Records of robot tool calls
---

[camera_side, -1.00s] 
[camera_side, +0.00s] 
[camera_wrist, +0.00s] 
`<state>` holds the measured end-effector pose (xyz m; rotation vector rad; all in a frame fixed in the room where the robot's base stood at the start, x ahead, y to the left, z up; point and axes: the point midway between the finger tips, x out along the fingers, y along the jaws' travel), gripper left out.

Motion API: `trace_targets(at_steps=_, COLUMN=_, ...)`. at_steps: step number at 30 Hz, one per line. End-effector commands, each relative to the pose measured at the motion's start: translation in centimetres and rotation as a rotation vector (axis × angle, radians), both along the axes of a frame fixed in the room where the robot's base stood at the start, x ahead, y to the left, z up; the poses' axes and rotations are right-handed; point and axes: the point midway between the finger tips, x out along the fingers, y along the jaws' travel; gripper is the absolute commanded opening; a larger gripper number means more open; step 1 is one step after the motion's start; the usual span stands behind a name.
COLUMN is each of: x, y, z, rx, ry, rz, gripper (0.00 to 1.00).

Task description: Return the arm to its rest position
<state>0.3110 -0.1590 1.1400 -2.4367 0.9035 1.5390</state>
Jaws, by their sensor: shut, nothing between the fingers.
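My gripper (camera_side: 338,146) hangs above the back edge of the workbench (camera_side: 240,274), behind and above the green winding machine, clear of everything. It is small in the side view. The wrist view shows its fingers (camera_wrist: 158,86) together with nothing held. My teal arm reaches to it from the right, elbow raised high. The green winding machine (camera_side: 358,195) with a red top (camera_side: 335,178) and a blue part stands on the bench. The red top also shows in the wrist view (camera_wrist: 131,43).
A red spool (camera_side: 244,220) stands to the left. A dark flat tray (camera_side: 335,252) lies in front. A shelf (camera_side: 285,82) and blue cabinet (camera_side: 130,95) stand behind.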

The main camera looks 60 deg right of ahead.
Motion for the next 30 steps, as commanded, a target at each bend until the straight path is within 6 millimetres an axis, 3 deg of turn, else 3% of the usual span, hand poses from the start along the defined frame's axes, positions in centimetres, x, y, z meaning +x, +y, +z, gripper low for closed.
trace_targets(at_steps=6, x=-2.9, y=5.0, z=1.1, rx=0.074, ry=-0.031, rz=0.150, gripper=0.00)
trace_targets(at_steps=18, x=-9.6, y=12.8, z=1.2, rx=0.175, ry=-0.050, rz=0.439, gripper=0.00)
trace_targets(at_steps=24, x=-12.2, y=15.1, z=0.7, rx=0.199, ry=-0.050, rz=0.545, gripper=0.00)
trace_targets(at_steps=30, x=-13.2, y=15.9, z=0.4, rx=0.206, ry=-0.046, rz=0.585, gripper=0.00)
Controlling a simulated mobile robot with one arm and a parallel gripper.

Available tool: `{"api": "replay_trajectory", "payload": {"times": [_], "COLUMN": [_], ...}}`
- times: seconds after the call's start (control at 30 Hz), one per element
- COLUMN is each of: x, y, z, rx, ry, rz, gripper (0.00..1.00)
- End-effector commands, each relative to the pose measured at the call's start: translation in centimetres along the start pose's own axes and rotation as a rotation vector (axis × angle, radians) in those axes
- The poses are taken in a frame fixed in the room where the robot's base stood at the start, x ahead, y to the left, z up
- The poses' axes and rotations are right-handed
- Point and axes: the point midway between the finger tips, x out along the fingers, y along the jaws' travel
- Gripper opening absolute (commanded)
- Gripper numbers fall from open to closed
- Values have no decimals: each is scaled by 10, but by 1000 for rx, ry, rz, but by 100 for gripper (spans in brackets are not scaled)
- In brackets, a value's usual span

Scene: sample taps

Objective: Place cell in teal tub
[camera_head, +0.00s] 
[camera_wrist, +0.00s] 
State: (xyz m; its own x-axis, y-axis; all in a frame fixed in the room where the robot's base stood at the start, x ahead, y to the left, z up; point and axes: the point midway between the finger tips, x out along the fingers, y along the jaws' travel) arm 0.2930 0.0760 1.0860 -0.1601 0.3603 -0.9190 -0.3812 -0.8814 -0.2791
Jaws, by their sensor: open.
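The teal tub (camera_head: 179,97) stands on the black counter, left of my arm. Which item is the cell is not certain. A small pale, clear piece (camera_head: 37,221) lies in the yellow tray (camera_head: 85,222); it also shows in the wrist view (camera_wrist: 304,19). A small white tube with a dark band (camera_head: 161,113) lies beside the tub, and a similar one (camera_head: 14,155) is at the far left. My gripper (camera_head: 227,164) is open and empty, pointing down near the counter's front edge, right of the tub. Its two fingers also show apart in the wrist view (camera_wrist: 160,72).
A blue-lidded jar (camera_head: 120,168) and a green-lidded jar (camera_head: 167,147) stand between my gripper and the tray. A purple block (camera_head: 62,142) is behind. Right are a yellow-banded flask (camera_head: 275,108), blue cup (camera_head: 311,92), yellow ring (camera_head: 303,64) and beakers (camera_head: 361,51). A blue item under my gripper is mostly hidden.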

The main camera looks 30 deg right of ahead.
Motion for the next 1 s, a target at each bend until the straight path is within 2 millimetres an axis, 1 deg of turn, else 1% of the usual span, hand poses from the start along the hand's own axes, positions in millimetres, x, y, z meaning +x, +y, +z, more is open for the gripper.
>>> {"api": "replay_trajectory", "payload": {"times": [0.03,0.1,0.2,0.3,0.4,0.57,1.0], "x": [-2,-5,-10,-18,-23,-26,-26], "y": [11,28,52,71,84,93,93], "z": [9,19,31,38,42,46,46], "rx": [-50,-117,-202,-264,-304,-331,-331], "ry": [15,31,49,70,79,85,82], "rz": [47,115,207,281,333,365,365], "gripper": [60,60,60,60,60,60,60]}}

---

Output every entry shown above, exactly.

[camera_side, -1.00s] 
[camera_side, +0.00s] 
[camera_wrist, +0.00s] 
`<state>` holds the measured end-effector pose (xyz m; rotation vector rad; all in a frame fixed in the room where the robot's base stood at the start, x ahead, y to the left, z up; point and axes: the point midway between the finger tips, x out along the fingers, y along the jaws' travel), gripper left out.

Motion API: `trace_targets(at_steps=_, COLUMN=_, ...)`. at_steps: step number at 30 Hz, one per line. End-effector commands, each relative to the pose measured at the motion's start: translation in centimetres and rotation as a rotation vector (axis × angle, radians), both along the axes of a frame fixed in the room where the robot's base stood at the start, x ahead, y to the left, z up; the poses' axes and rotations are right-handed; point and axes: the point midway between the finger tips, x out along the fingers, y along the jaws' travel; gripper is the absolute commanded opening; a larger gripper number means more open; step 1 is one step after the motion's start; the usual span stands behind a name.
COLUMN is each of: x, y, z, rx, ry, rz, gripper (0.00 to 1.00).

Task description: Return the arm to its rest position
<state>0.3110 -0.1590 1.1400 -2.4367 0.9035 1.5390</state>
Jaws, by their sensor: shut, nothing between the fingers.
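My gripper (camera_side: 338,146) hangs above the back edge of the workbench (camera_side: 240,274), behind and above the green winding machine, clear of everything. It is small in the side view. The wrist view shows its fingers (camera_wrist: 158,86) together with nothing held. My teal arm reaches to it from the right, elbow raised high. The green winding machine (camera_side: 358,195) with a red top (camera_side: 335,178) and a blue part stands on the bench. The red top also shows in the wrist view (camera_wrist: 131,43).
A red spool (camera_side: 244,220) stands to the left. A dark flat tray (camera_side: 335,252) lies in front. A shelf (camera_side: 285,82) and blue cabinet (camera_side: 130,95) stand behind.

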The main camera looks 60 deg right of ahead.
Motion for the next 30 steps, as commanded, a target at each bend until the straight path is within 6 millimetres an axis, 3 deg of turn, else 3% of the usual span, hand poses from the start along the defined frame's axes, positions in centimetres, x, y, z meaning +x, +y, +z, gripper low for closed.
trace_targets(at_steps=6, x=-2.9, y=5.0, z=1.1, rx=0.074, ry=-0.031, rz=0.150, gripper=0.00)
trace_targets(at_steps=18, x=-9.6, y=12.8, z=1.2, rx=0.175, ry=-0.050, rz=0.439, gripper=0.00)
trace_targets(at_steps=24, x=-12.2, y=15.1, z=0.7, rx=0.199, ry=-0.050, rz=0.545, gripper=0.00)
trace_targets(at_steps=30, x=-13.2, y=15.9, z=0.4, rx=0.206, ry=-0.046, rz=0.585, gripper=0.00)
Controlling a simulated mobile robot with one arm and a parallel gripper.

Available tool: `{"api": "replay_trajectory", "payload": {"times": [_], "COLUMN": [_], ...}}`
- times: seconds after the call's start (control at 30 Hz), one per element
- COLUMN is each of: x, y, z, rx, ry, rz, gripper (0.00..1.00)
- End-effector commands, each relative to the pose measured at the call's start: translation in centimetres along the start pose's own axes and rotation as a rotation vector (axis × angle, radians) in those axes
- The poses are taken in a frame fixed in the room where the robot's base stood at the start, x ahead, y to the left, z up
- The poses' axes and rotations are right-handed
- Point and axes: the point midway between the finger tips, x out along the fingers, y along the jaws' travel
- Gripper opening absolute (commanded)
- Gripper numbers fall from open to closed
- Values have no decimals: each is scaled by 10, but by 1000 for rx, ry, rz, but by 100 for gripper (spans in brackets are not scaled)
- In brackets, a value's usual span

Scene: sample taps

Objective: Place cell in teal tub
[camera_head, +0.00s] 
[camera_wrist, +0.00s] 
State: (xyz m; its own x-axis, y-axis; all in a frame fixed in the room where the robot's base stood at the start, x ahead, y to the left, z up; point and axes: the point midway between the finger tips, x out along the fingers, y along the jaws' travel) arm 0.2930 0.0760 1.0860 -0.1601 0.3603 -0.9190 -0.3812 -0.8814 -0.2791
Jaws, by their sensor: open.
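The teal tub (camera_head: 179,97) stands on the black counter, left of my arm. Which item is the cell is not certain. A small pale, clear piece (camera_head: 37,221) lies in the yellow tray (camera_head: 85,222); it also shows in the wrist view (camera_wrist: 304,19). A small white tube with a dark band (camera_head: 161,113) lies beside the tub, and a similar one (camera_head: 14,155) is at the far left. My gripper (camera_head: 227,164) is open and empty, pointing down near the counter's front edge, right of the tub. Its two fingers also show apart in the wrist view (camera_wrist: 160,72).
A blue-lidded jar (camera_head: 120,168) and a green-lidded jar (camera_head: 167,147) stand between my gripper and the tray. A purple block (camera_head: 62,142) is behind. Right are a yellow-banded flask (camera_head: 275,108), blue cup (camera_head: 311,92), yellow ring (camera_head: 303,64) and beakers (camera_head: 361,51). A blue item under my gripper is mostly hidden.

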The main camera looks 30 deg right of ahead.
Motion for the next 1 s, a target at each bend until the straight path is within 2 millimetres an axis, 1 deg of turn, else 1% of the usual span, hand poses from the start along the hand's own axes, positions in millimetres, x, y, z meaning +x, +y, +z, more is open for the gripper.
>>> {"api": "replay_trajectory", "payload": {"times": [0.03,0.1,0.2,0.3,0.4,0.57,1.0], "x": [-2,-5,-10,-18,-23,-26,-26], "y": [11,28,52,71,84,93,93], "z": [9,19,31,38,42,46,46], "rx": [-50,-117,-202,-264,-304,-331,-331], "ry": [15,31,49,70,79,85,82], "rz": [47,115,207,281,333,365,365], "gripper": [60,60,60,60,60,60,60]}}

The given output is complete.